Mais c’est surtout de la souffrance qui en résulte, et cela n’a rien de virtuel. Une souffrance qui peut avoir de lourdes conséquences sur la vie de chacun. Les cas engendrés d’isolements, de dépressions, voire même de suicides, attestent de la gravité évidente du cyber harcèlement qui se manifeste comme du harcèlement moral et psychologique. De l’acharnement, goutte d’eau après goutte d’eau pour former un océan. Car un réseau social c’est une vitrine, une exposition d’un « nous ». Mais aussi une part de nous. Qui en dehors de la surface, cette partie émergée, se trouve un véritable être humain, qui vit, respire, et parfois souffre en silence.

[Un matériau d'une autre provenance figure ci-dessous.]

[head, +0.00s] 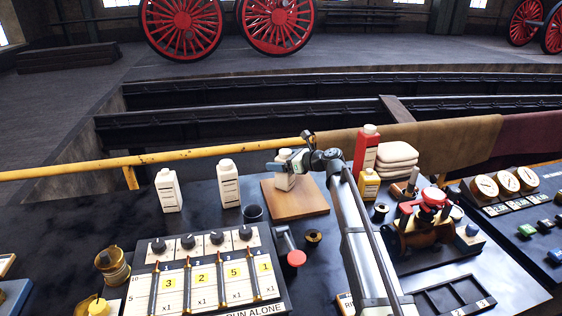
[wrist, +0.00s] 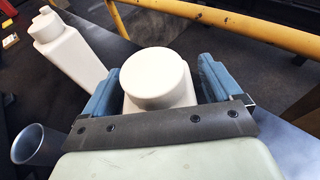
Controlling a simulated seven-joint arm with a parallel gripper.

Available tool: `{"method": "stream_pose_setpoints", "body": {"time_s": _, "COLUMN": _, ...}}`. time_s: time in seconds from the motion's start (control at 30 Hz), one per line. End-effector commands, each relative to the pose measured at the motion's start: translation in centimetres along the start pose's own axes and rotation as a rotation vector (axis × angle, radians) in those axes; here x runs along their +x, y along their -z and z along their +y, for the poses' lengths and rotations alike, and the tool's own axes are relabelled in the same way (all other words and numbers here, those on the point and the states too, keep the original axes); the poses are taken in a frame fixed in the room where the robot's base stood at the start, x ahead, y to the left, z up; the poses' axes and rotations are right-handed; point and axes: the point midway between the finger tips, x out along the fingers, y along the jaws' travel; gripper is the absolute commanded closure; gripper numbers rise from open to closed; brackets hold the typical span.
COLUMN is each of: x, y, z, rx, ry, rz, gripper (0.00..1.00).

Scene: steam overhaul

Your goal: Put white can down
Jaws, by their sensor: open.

Parmi ses « motifs » : la différence d’orientation politique donnant lieu à un véritable « concours »
Dahman Richter, membre de l’UNEF, syndicat étudiant, et étudiant à la Faculté de Lettres de Nancy, est venu en studio pour en parler. Il tient toutefois à rappeler n’être « pas venu là pour pleurnicher » mais discuter de ce qu’il se passe sur la toile. Le cyber harcèlement ne lui est pas inconnu, bien au contraire : « oui oui je connais depuis l’année dernière, et je connais d’autant plus que maintenant ça touche des camarades à moi », eux aussi membres de l’UNEF, « le réservoir à mèmes », provenant d’un nombre inconnu de personnes. Faux comptes y étant pour beaucoup.
L’étudiant confie à quel point le fait est régulier, cela en est même devenu « totalement banal », du fait d’une « liberté d’expression totale » explique-t-il, qui ne condamne pas le griefs sur de nombreux groupes, dont le principal et le plus actif en la matière : « Les Etudiants de Nancy », sur Facebook. Un groupe qu’il qualifie de « pourri ». De lui même, Dahman est parti à la rencontre d’un administrateur du groupe pour lui faire part du problème, sans changement. Il rétorque que « les administrateurs s’en fichent », et resteraient indifférents face à la situation.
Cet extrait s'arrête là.